__Aim of the task__
Copy exactly the lines from the one containing "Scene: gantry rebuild" to the one containing "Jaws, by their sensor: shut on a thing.", both lines included, and nothing else.

Records of robot episodes:
##############################

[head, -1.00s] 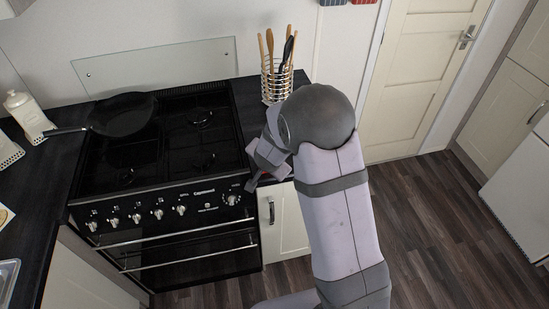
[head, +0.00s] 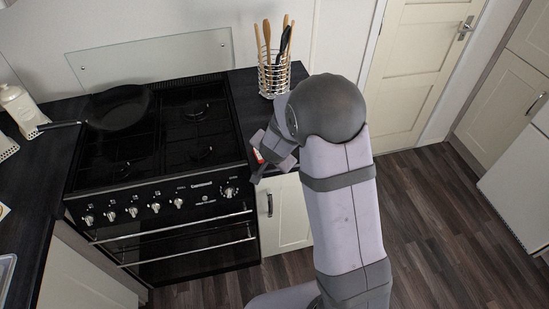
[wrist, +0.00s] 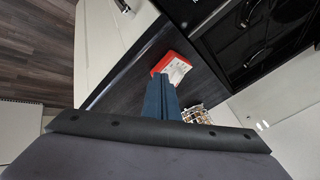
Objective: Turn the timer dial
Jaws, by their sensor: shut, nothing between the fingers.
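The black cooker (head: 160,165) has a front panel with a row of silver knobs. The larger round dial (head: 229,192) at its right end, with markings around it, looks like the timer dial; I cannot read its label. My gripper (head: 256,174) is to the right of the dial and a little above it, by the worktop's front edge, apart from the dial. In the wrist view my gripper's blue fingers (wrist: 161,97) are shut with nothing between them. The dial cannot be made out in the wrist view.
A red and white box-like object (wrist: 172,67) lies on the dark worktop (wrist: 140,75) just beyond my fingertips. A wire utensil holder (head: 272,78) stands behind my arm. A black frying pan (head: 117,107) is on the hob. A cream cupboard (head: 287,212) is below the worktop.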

##############################

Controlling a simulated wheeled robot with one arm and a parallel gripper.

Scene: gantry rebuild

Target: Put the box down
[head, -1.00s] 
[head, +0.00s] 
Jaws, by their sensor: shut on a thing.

##############################

__Answer to this task__
Scene: gantry rebuild

Target: Put the box down
[head, -1.00s] 
[head, +0.00s] 
Jaws, by their sensor: shut on a thing.

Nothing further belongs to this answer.